The leading candidate for the austerity forces is Tina Muncy, a former teacher and principal, who has the support of Vibrant and Affordable Montpelier, the new conservative party in Montpelier. (VAM to its members, the Chai Party to its adversaries.) During last year's budget fight Muncy was one of the loudest voices against the school budget not only the first time around, and one of the few who also opposed the budget on the revote after cuts and restructuring that attracted the support of even some of the VAM leaders.
This year's election has stirred some controversy when City Council member Thierry Guerlain, one of the founders and leaders of VAM, signalled to voters that they should bullet vote for Muncy, a tactic that rubs some people the wrong way. This has led Montpelier resident Jed Guertin to post this letter to the editor of the Times Argus, which I am posting with his permission:
One eliminated
We’re lucky in Montpelier to have five candidates for two school board seats. I’m writing this letter to simply present two observations, not to tell you for whom you should vote.
1. Everyone has a right to vote or not vote, but I was dismayed to see a city councilor suggest that citizens even consider pocketing a vote to see only one specific candidate get elected.
2. While attending school board and program finance committee meetings this fall and winter, I had a chance to observe Tina Muncy’s approach to school budgeting. The finance committee’s charge was to “make recommendations … that show potential to reduce or at least control costs and show promise to improve or at least maintain the quality of educational outcomes as measured by the board’s ends policies.”
It’s one thing to show ways to cut costs; the hard part is to take the time to analyze and then measure the impact of those potential cuts on students. Tina appeared strongly in favor of cutting the budget (the first part of the committee’s charge) but seemed uninterested in addressing the need to analyze the impact of those cuts on students, the second part of the committee’s charge.
For that reason, Tina Muncy will not be getting my vote. But thankfully that still leaves me with four excellent candidates.
I'm very concerned about investing power over our school budgets on someone who has so publicly opposed adequate funding for this most vital community activity. Whether the austerity forces will get their way this time around remains to be seen.
Hopefully it will get read and discussed by voters all over Montpelier.

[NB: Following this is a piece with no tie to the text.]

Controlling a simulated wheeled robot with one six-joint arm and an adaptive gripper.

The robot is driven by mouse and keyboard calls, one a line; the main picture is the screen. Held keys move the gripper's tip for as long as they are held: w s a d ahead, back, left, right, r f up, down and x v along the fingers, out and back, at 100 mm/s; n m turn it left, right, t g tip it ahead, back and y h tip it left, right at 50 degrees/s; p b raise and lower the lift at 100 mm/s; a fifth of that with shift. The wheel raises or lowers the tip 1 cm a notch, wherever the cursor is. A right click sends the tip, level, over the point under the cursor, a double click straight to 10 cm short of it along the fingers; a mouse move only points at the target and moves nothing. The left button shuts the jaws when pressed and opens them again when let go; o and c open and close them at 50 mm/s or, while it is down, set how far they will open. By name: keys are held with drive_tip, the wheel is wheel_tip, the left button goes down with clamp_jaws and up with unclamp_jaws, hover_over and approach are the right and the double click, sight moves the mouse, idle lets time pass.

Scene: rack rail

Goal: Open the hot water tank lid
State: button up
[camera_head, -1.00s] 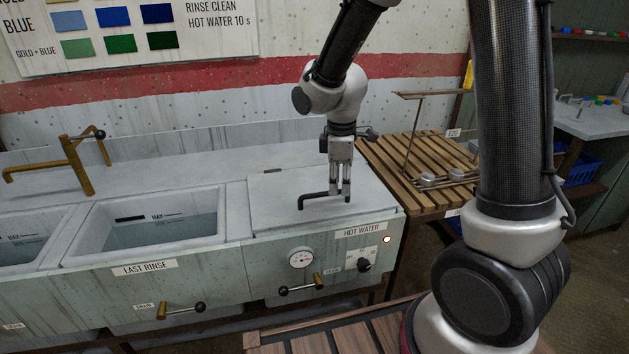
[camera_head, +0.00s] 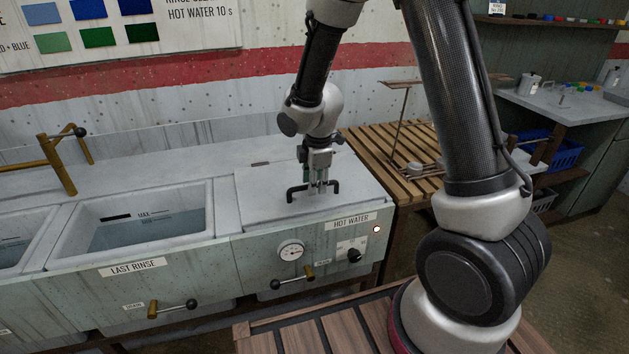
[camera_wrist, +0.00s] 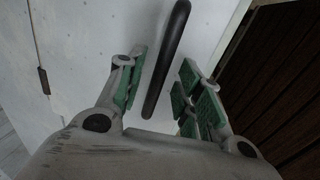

We can’t forget that running school board candidates was an early strategy of the Far Right because so many of those races are completely overlooked in communities where there are other pressing municipal issues that occupy the voters’ interest.
With little or no competition for their first office, far right candidates get a toe-hold in the school board from which to begin an assent to higher and higher office.
Of course school budgets and curriculums are also where they can potentially render the greatest damage to our collective future.